The songsmith chats with us before his Gap shoot for SPIN in Austin

Photo credit: Jesse Lirola

Shop the look – Authentic 1969 skinny fit jeans / Vintage wash V-neck t-shirt

Banners — a.k.a. Mike Nelson — sings of entropy, riots, and ghosts. Despite the heavy subject matter, a light shines through the storm clouds, and the baby-faced Nelson is able to find salvation in the darkest of hours. Part of that eternal optimism blooms from Nelson’s formative years in the renowned Liverpool Cathedral Choir, where he sang rousing hymns before his voice changed, forcing him to find a new musical outlet. The U.K.-native began writing and recording under the moniker Raines, with his anthemic single “Ghosts” making a splash in the States in early 2015. 2016 has been, ahem, a banner year for Nelson: he signed to Island Records and released his eponymous debut EP under his new name Banners. With a change in name and fresh outlook, the future looks bright for the soulful crooner who doesn’t care if you say he sounds like Chris Martin.

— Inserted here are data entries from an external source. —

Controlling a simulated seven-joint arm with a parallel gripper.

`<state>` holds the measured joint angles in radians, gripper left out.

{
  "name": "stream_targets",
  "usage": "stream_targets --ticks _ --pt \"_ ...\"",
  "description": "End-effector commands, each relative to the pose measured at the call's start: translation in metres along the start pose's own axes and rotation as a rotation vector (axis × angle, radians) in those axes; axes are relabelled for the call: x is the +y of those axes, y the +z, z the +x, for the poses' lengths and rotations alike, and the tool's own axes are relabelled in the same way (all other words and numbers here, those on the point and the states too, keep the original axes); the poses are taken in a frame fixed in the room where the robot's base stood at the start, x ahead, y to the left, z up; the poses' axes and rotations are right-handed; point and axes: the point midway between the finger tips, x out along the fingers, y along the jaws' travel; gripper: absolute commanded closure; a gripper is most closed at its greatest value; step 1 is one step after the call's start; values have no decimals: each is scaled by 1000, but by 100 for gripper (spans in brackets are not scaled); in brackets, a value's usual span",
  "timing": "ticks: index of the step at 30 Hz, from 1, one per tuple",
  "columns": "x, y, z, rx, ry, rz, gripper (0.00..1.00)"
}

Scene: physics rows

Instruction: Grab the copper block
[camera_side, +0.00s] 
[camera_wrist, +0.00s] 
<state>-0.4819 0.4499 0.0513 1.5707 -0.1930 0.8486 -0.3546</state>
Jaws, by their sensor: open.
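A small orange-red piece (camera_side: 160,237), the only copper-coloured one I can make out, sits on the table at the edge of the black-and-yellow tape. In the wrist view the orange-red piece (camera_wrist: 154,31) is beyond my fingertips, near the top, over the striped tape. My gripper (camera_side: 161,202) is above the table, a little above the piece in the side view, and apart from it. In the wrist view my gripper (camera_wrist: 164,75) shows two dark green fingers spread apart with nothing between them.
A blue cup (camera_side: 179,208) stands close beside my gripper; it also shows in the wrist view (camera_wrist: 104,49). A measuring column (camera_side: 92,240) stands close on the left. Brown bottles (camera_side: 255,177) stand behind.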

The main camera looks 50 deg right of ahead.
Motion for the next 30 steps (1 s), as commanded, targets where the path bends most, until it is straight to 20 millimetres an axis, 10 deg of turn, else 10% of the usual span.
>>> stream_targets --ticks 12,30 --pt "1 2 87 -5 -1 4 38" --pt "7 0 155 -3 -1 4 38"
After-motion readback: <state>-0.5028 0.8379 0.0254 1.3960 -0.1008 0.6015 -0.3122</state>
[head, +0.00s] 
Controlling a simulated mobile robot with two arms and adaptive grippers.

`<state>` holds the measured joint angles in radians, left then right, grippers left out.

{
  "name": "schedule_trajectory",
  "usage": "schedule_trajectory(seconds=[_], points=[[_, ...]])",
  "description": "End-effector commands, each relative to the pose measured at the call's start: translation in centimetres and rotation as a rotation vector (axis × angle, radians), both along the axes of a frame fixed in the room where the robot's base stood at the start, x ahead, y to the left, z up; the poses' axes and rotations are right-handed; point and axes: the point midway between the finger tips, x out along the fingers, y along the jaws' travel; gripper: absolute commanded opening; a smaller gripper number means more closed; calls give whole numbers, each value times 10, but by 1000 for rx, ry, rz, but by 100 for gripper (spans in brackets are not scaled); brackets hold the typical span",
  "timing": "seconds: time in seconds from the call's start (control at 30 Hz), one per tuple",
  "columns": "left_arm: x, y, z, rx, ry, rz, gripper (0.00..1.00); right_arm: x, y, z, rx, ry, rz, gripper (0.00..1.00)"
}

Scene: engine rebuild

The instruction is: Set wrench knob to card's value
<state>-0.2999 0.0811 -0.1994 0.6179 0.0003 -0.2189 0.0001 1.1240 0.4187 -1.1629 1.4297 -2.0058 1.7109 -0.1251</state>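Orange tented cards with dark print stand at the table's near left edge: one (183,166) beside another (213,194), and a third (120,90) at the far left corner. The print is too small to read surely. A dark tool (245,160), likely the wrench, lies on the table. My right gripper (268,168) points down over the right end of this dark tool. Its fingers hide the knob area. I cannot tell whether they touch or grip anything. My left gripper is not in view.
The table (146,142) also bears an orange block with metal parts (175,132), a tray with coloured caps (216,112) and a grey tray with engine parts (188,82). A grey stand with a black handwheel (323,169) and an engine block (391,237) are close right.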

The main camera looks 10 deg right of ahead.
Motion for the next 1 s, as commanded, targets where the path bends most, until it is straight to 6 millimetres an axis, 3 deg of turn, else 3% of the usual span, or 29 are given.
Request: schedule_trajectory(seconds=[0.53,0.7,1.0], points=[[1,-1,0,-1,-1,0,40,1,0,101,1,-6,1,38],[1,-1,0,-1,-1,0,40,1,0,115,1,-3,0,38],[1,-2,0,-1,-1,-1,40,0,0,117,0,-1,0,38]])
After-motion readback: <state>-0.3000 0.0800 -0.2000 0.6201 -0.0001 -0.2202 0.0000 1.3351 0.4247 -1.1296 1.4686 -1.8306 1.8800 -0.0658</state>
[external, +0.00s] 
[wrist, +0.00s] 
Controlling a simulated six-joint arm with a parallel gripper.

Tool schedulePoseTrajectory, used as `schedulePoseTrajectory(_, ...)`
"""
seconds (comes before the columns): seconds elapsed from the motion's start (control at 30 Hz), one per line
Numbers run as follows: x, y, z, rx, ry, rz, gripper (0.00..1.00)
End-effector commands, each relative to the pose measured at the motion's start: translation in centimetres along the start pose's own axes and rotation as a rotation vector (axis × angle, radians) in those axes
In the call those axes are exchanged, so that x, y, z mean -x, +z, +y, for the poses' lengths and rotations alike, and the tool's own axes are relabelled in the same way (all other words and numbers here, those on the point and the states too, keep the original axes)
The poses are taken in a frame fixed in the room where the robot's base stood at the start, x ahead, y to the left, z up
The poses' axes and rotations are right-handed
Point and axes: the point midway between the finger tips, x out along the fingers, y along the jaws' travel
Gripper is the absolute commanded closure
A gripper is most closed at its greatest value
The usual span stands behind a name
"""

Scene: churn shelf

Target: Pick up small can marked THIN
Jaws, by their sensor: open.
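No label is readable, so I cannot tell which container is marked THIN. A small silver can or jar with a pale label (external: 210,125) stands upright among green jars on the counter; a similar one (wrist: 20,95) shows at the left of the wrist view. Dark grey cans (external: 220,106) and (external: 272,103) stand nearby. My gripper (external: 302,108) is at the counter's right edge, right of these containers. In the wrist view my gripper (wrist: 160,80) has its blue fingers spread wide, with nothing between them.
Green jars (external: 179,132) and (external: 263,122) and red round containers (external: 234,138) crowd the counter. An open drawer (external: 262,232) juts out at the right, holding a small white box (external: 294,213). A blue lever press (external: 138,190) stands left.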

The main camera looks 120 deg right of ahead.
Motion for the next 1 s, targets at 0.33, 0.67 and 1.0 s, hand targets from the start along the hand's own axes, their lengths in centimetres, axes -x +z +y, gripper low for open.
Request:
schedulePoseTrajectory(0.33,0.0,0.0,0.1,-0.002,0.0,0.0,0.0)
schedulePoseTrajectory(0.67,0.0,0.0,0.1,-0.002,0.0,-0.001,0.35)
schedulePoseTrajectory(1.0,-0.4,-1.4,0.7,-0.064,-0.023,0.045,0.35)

What influenced the change from Raines to Banners? Was there an element of reinvention involved?

I was never totally comfortable with Raines. Coming up with a name is a really tough thing because you instantly want to tell a bit of story about yourself in a name. With Raines, I wanted to come up with something that was a bit of a blank canvas onto which I could impose and imprint my personality and my music. Basically it was just a word I liked that I thought looked cool. It never totally sat right with me. You’re never totally sure with a name but once I saw Banners written properly on a poster it felt right. I always wanted to use another single word because it’s more immediate and interesting. I didn’t want to use my own name because I like being mysterious [Laughs.]

“Shine a Light” is an anthem for raging against the dying of the light. Are you an eternal optimist?

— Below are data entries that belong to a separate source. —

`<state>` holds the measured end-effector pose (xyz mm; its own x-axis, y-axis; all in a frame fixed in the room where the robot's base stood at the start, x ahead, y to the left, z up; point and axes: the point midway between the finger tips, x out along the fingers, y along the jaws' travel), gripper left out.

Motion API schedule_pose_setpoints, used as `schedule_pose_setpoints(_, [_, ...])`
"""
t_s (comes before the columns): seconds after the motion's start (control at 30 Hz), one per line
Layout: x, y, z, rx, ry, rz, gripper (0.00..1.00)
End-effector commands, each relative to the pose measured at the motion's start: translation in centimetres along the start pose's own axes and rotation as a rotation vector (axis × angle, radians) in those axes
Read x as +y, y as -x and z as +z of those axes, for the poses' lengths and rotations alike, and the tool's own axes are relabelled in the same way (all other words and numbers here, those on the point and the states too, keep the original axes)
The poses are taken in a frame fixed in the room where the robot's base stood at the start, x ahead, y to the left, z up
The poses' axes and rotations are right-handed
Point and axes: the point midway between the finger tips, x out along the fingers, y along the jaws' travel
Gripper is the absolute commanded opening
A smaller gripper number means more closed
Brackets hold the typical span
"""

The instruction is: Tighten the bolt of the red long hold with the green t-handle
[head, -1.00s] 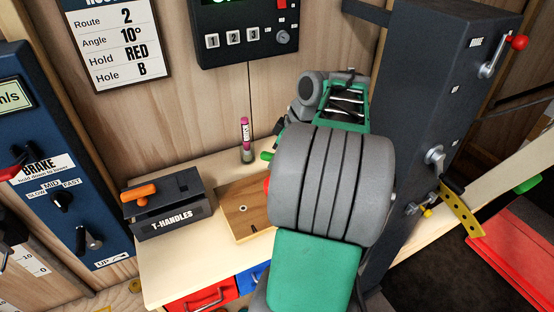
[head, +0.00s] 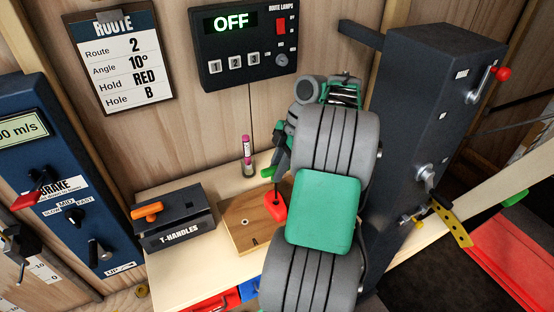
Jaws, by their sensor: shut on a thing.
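The red long hold (head: 275,207) lies on a wooden board (head: 240,225) marked A on the bench. My arm hides the board's right part. The green t-handle (head: 267,172) is above the hold. My gripper (head: 279,172) is shut on it, and the dark fingers partly cover it. A thin dark shaft runs down to the hold's top. I cannot tell whether its tip is seated in the bolt, and the bolt head is not clearly visible.
The T-HANDLES box (head: 175,222) with an orange handle (head: 147,211) stands left of the board. A pink-capped tube (head: 247,157) stands behind. A dark grey column (head: 425,110) with levers rises at the right. A route card (head: 123,58) and OFF panel (head: 245,45) hang above.

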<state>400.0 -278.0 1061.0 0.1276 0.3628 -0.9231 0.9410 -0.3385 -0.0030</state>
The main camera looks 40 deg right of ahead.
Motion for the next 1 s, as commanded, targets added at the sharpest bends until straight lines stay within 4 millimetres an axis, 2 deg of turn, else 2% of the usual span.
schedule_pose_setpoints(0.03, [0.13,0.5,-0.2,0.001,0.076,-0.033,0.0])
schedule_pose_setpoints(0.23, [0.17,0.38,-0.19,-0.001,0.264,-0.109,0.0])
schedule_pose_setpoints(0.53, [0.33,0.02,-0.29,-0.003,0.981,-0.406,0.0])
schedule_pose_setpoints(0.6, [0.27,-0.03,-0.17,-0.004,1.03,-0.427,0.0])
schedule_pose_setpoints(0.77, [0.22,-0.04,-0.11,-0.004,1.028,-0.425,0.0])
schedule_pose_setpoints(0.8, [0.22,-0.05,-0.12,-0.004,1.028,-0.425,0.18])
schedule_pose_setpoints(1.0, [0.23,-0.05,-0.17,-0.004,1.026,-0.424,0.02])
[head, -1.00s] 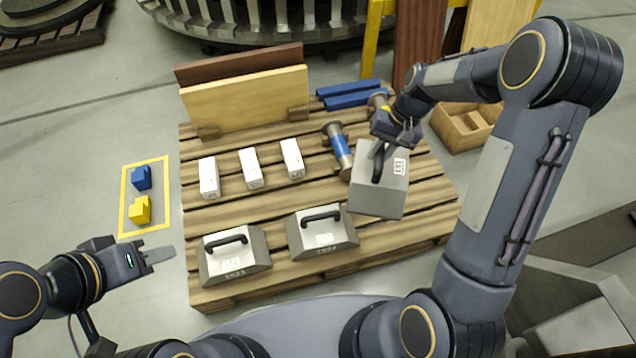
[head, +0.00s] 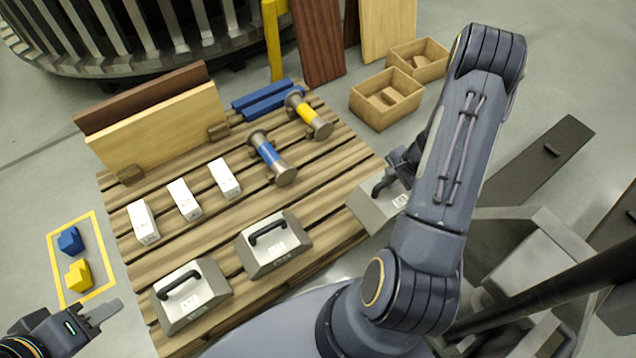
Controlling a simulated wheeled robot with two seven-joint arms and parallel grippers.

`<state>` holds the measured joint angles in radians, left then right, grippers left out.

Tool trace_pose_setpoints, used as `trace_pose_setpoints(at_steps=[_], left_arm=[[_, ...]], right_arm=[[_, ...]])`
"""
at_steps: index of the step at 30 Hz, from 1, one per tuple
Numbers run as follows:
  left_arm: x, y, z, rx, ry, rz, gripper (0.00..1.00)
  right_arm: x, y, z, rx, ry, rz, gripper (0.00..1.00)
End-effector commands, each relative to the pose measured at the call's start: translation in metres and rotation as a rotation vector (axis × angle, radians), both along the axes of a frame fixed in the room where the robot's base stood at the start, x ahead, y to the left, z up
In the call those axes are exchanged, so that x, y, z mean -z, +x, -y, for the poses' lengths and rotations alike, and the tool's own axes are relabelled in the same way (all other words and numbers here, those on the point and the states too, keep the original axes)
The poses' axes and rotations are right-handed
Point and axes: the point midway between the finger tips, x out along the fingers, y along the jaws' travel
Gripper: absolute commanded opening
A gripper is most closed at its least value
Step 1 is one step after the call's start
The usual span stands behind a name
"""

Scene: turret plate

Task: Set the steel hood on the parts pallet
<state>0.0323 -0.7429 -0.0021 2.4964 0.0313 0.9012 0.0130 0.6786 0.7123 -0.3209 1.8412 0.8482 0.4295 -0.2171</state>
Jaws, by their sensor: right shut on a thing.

I think so. As a musician I think you’ve got to be. I’ve got to get up at 5 a.m. tomorrow, so if you’re not an eternal optimist than how do you do that? I relish adversity because I like overcoming challenges.

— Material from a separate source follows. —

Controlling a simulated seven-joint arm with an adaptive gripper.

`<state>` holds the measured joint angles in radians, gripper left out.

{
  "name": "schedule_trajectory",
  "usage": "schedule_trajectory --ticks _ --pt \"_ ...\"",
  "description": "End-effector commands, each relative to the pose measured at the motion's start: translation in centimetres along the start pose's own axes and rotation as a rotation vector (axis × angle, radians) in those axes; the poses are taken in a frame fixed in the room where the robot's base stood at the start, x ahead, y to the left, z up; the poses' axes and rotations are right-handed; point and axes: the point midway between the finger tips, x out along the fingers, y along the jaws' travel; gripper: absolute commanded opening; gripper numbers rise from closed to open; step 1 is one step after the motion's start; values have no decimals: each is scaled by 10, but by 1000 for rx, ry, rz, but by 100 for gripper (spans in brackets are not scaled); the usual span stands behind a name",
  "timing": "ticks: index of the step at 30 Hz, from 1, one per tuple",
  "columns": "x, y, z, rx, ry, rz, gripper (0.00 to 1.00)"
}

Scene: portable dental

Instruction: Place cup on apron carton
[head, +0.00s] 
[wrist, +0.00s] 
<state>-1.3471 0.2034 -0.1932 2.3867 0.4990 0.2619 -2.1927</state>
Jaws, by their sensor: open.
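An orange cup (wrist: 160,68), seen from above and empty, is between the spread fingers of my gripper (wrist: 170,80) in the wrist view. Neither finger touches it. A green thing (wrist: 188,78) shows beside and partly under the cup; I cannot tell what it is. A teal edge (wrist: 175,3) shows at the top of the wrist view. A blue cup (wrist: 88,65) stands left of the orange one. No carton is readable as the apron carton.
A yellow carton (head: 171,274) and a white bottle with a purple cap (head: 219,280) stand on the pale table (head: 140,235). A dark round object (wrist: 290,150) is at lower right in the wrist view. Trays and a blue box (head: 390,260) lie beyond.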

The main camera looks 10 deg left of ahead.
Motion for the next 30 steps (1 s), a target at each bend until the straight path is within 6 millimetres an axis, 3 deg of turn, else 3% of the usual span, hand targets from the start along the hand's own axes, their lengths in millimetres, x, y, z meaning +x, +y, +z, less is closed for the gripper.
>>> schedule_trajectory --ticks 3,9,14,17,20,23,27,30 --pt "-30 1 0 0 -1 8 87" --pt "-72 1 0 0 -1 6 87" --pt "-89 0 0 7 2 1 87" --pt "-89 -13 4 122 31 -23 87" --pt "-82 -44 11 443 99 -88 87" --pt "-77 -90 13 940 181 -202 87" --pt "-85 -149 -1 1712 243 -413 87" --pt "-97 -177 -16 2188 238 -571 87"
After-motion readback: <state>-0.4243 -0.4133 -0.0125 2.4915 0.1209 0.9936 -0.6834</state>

Did you have to fight for what you wanted growing up?

Music is one of those things where you stick your head out asking to have a target painted on it. It can be art, painting, poetry or anything where you put your soul out there and express yourself in a society that doesn’t really like to do that. Doing music, there’s always going to be some kind of adversity, but like I said, I’m an optimist.


Photo credit: Jesse Lirola

How do you describe your fashion?

I like black, simply because I’m on stage a lot and I don’t like to look like I’m sweating [Laughs.] I like casual clothes and skinny fit jeans. It stresses me out when there’s baggy jeans going on. I have the most ridiculous hair known to man, which is not helped by the Texas heat. There’s nothing I can do about it so I have to be a little scruffy.

How does fashion affect your stage performance? Would you prefer jeans or something formal?

I like wearing suits on special occasions. I think that’s a really cool look. I’ve done shows and photo shoots in the past where I didn’t feel completely comfortable. These shows for Gap have been great because it’s clothes I generally like. It’s so much easier to take photos and perform when I feel comfortable.

There’s a hint of Coldplay influence in your songwriting. Would you consider them an influence?

Chris Martin is one of my favorite songwriters. I love a lot of Coldplay music and the anthemic nature of it. I can’t imagine anything better than an audience singing your own songs back at you. That’s something I’ve definitely tried to incorporate into my own music. I also really love Jeff Buckley. His voice is an instrument and that’s something I hope someday I can learn to do.

Are you a natural born romantic?

I’m totally a natural born romantic. I started writing songs to impress a girl. I’m basically here because that romantic gesture worked out. She seemed to be impressed so I figured what the hell?